• _Problem to solve_
Quote every line as given.

• _Extracted information_
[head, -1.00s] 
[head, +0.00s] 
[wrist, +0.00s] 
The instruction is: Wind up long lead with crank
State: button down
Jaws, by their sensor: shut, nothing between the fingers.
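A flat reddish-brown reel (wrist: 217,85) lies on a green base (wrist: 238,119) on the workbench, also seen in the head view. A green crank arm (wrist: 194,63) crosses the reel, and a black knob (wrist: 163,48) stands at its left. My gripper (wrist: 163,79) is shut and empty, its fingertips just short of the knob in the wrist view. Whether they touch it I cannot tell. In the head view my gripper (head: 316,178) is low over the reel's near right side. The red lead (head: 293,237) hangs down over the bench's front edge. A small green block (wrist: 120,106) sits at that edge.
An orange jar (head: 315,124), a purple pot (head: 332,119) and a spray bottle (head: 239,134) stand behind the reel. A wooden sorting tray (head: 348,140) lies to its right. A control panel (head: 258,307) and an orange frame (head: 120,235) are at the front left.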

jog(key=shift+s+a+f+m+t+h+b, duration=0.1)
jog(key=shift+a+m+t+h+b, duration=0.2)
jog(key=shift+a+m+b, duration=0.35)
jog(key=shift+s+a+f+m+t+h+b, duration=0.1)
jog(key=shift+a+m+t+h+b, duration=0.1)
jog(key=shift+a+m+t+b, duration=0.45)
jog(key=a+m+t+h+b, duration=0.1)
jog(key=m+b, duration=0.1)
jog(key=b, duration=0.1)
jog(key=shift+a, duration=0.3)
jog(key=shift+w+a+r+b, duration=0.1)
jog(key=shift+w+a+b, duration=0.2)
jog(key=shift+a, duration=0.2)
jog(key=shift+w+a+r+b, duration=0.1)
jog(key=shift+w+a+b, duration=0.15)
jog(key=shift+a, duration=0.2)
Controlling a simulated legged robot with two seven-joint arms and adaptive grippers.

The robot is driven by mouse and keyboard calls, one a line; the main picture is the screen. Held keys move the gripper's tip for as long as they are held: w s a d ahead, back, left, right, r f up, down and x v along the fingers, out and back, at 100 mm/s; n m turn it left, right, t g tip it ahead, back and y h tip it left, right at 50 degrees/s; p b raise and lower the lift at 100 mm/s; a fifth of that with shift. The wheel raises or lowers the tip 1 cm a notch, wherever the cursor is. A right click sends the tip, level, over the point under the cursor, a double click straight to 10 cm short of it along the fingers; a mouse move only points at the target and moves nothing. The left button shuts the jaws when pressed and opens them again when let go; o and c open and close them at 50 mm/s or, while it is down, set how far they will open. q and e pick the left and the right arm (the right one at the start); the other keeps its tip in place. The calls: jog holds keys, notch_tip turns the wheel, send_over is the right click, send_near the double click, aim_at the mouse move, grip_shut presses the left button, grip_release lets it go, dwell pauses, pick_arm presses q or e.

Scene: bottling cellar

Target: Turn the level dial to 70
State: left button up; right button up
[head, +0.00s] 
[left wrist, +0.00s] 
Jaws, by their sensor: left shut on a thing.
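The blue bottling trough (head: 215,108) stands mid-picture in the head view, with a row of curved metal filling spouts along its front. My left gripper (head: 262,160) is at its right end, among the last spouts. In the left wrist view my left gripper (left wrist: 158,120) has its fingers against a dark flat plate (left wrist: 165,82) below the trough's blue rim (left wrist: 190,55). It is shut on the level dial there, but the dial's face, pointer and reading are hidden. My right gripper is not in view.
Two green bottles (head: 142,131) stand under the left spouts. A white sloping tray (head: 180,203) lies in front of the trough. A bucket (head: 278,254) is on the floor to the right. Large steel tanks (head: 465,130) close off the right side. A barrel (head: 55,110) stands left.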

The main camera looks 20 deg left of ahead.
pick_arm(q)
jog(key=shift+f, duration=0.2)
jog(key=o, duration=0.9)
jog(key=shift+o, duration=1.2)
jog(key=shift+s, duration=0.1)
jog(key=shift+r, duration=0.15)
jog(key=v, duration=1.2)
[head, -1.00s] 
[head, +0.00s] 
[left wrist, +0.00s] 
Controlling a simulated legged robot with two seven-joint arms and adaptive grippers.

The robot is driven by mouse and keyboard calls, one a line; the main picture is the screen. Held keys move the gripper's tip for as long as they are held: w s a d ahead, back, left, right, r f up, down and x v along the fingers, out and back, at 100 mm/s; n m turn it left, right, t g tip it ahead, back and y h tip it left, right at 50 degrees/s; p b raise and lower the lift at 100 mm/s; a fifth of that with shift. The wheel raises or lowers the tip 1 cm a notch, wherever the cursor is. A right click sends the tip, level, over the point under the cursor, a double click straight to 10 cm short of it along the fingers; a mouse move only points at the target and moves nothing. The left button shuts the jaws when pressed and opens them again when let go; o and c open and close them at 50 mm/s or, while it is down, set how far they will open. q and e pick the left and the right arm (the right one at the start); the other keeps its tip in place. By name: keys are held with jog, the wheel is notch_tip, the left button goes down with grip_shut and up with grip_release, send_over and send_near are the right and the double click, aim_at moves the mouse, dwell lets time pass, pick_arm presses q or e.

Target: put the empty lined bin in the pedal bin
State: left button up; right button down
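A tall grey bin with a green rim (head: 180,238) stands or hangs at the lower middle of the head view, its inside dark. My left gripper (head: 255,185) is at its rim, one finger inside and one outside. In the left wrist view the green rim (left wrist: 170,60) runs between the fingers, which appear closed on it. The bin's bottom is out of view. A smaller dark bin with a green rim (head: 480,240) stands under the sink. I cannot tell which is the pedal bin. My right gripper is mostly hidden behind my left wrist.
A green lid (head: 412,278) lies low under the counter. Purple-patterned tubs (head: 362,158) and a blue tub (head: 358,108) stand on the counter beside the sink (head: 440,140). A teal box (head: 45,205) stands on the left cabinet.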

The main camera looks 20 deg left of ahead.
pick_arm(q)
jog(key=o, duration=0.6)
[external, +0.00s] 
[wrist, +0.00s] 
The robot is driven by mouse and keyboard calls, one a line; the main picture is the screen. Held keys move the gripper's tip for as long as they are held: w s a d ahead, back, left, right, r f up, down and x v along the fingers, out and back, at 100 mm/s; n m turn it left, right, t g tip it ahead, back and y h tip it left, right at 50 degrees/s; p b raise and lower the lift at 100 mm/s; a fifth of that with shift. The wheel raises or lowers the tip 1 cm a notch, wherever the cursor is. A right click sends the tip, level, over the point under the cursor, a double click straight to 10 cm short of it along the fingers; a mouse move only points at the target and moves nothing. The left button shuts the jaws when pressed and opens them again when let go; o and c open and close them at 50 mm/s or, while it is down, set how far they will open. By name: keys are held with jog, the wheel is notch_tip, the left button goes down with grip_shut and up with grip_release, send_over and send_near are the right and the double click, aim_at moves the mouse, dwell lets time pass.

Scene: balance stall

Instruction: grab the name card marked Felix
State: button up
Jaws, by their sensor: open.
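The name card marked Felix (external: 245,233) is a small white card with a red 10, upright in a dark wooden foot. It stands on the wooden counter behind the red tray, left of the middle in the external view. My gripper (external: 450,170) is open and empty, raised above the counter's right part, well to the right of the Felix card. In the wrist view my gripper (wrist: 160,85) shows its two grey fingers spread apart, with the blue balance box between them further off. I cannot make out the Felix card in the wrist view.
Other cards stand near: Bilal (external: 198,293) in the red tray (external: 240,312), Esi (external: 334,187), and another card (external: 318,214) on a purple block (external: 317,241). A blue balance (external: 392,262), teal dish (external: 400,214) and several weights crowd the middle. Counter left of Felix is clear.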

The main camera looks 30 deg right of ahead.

• _Solution below_
[head, -1.00s] 
[head, +0.00s] 
[wrist, +0.00s] 
The instruction is: Wind up long lead with crank
State: button down
Jaws, by their sensor: shut, nothing between the fingers.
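A flat reddish-brown reel (wrist: 217,85) lies on a green base (wrist: 238,119) on the workbench, also seen in the head view. A green crank arm (wrist: 194,63) crosses the reel, and a black knob (wrist: 163,48) stands at its left. My gripper (wrist: 163,79) is shut and empty, its fingertips just short of the knob in the wrist view. Whether they touch it I cannot tell. In the head view my gripper (head: 316,178) is low over the reel's near right side. The red lead (head: 293,237) hangs down over the bench's front edge. A small green block (wrist: 120,106) sits at that edge.
An orange jar (head: 315,124), a purple pot (head: 332,119) and a spray bottle (head: 239,134) stand behind the reel. A wooden sorting tray (head: 348,140) lies to its right. A control panel (head: 258,307) and an orange frame (head: 120,235) are at the front left.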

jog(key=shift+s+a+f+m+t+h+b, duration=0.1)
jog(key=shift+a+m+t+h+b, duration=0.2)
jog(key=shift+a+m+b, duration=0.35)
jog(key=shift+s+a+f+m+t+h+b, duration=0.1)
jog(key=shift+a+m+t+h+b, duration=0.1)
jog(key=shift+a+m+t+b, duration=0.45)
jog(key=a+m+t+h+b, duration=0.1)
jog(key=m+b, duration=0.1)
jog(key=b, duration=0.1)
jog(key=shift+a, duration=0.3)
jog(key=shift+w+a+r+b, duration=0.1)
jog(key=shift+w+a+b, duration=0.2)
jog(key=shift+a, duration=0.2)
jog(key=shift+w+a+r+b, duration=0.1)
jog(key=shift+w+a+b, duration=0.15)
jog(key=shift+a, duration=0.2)
Controlling a simulated legged robot with two seven-joint arms and adaptive grippers.

The robot is driven by mouse and keyboard calls, one a line; the main picture is the screen. Held keys move the gripper's tip for as long as they are held: w s a d ahead, back, left, right, r f up, down and x v along the fingers, out and back, at 100 mm/s; n m turn it left, right, t g tip it ahead, back and y h tip it left, right at 50 degrees/s; p b raise and lower the lift at 100 mm/s; a fifth of that with shift. The wheel raises or lowers the tip 1 cm a notch, wherever the cursor is. A right click sends the tip, level, over the point under the cursor, a double click straight to 10 cm short of it along the fingers; a mouse move only points at the target and moves nothing. The left button shuts the jaws when pressed and opens them again when let go; o and c open and close them at 50 mm/s or, while it is down, set how far they will open. q and e pick the left and the right arm (the right one at the start); the other keeps its tip in place. The calls: jog holds keys, notch_tip turns the wheel, send_over is the right click, send_near the double click, aim_at the mouse move, grip_shut presses the left button, grip_release lets it go, dwell pauses, pick_arm presses q or e.

Scene: bottling cellar

Target: Turn the level dial to 70
State: left button up; right button up
[head, +0.00s] 
[left wrist, +0.00s] 
Jaws, by their sensor: left shut on a thing.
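The blue bottling trough (head: 215,108) stands mid-picture in the head view, with a row of curved metal filling spouts along its front. My left gripper (head: 262,160) is at its right end, among the last spouts. In the left wrist view my left gripper (left wrist: 158,120) has its fingers against a dark flat plate (left wrist: 165,82) below the trough's blue rim (left wrist: 190,55). It is shut on the level dial there, but the dial's face, pointer and reading are hidden. My right gripper is not in view.
Two green bottles (head: 142,131) stand under the left spouts. A white sloping tray (head: 180,203) lies in front of the trough. A bucket (head: 278,254) is on the floor to the right. Large steel tanks (head: 465,130) close off the right side. A barrel (head: 55,110) stands left.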

The main camera looks 20 deg left of ahead.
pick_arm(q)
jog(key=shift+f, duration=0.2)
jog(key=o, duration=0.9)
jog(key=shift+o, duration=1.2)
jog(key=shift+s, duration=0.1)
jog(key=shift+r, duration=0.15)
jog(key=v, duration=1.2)
[head, -1.00s] 
[head, +0.00s] 
[left wrist, +0.00s] 
Controlling a simulated legged robot with two seven-joint arms and adaptive grippers.

The robot is driven by mouse and keyboard calls, one a line; the main picture is the screen. Held keys move the gripper's tip for as long as they are held: w s a d ahead, back, left, right, r f up, down and x v along the fingers, out and back, at 100 mm/s; n m turn it left, right, t g tip it ahead, back and y h tip it left, right at 50 degrees/s; p b raise and lower the lift at 100 mm/s; a fifth of that with shift. The wheel raises or lowers the tip 1 cm a notch, wherever the cursor is. A right click sends the tip, level, over the point under the cursor, a double click straight to 10 cm short of it along the fingers; a mouse move only points at the target and moves nothing. The left button shuts the jaws when pressed and opens them again when let go; o and c open and close them at 50 mm/s or, while it is down, set how far they will open. q and e pick the left and the right arm (the right one at the start); the other keeps its tip in place. By name: keys are held with jog, the wheel is notch_tip, the left button goes down with grip_shut and up with grip_release, send_over and send_near are the right and the double click, aim_at moves the mouse, dwell lets time pass, pick_arm presses q or e.

Target: put the empty lined bin in the pedal bin
State: left button up; right button down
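A tall grey bin with a green rim (head: 180,238) stands or hangs at the lower middle of the head view, its inside dark. My left gripper (head: 255,185) is at its rim, one finger inside and one outside. In the left wrist view the green rim (left wrist: 170,60) runs between the fingers, which appear closed on it. The bin's bottom is out of view. A smaller dark bin with a green rim (head: 480,240) stands under the sink. I cannot tell which is the pedal bin. My right gripper is mostly hidden behind my left wrist.
A green lid (head: 412,278) lies low under the counter. Purple-patterned tubs (head: 362,158) and a blue tub (head: 358,108) stand on the counter beside the sink (head: 440,140). A teal box (head: 45,205) stands on the left cabinet.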

The main camera looks 20 deg left of ahead.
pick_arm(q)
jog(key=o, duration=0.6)
[external, +0.00s] 
[wrist, +0.00s] 
The robot is driven by mouse and keyboard calls, one a line; the main picture is the screen. Held keys move the gripper's tip for as long as they are held: w s a d ahead, back, left, right, r f up, down and x v along the fingers, out and back, at 100 mm/s; n m turn it left, right, t g tip it ahead, back and y h tip it left, right at 50 degrees/s; p b raise and lower the lift at 100 mm/s; a fifth of that with shift. The wheel raises or lowers the tip 1 cm a notch, wherever the cursor is. A right click sends the tip, level, over the point under the cursor, a double click straight to 10 cm short of it along the fingers; a mouse move only points at the target and moves nothing. The left button shuts the jaws when pressed and opens them again when let go; o and c open and close them at 50 mm/s or, while it is down, set how far they will open. By name: keys are held with jog, the wheel is notch_tip, the left button goes down with grip_shut and up with grip_release, send_over and send_near are the right and the double click, aim_at moves the mouse, dwell lets time pass.

Scene: balance stall

Instruction: grab the name card marked Felix
State: button up
Jaws, by their sensor: open.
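The name card marked Felix (external: 245,233) is a small white card with a red 10, upright in a dark wooden foot. It stands on the wooden counter behind the red tray, left of the middle in the external view. My gripper (external: 450,170) is open and empty, raised above the counter's right part, well to the right of the Felix card. In the wrist view my gripper (wrist: 160,85) shows its two grey fingers spread apart, with the blue balance box between them further off. I cannot make out the Felix card in the wrist view.
Other cards stand near: Bilal (external: 198,293) in the red tray (external: 240,312), Esi (external: 334,187), and another card (external: 318,214) on a purple block (external: 317,241). A blue balance (external: 392,262), teal dish (external: 400,214) and several weights crowd the middle. Counter left of Felix is clear.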

The main camera looks 30 deg right of ahead.

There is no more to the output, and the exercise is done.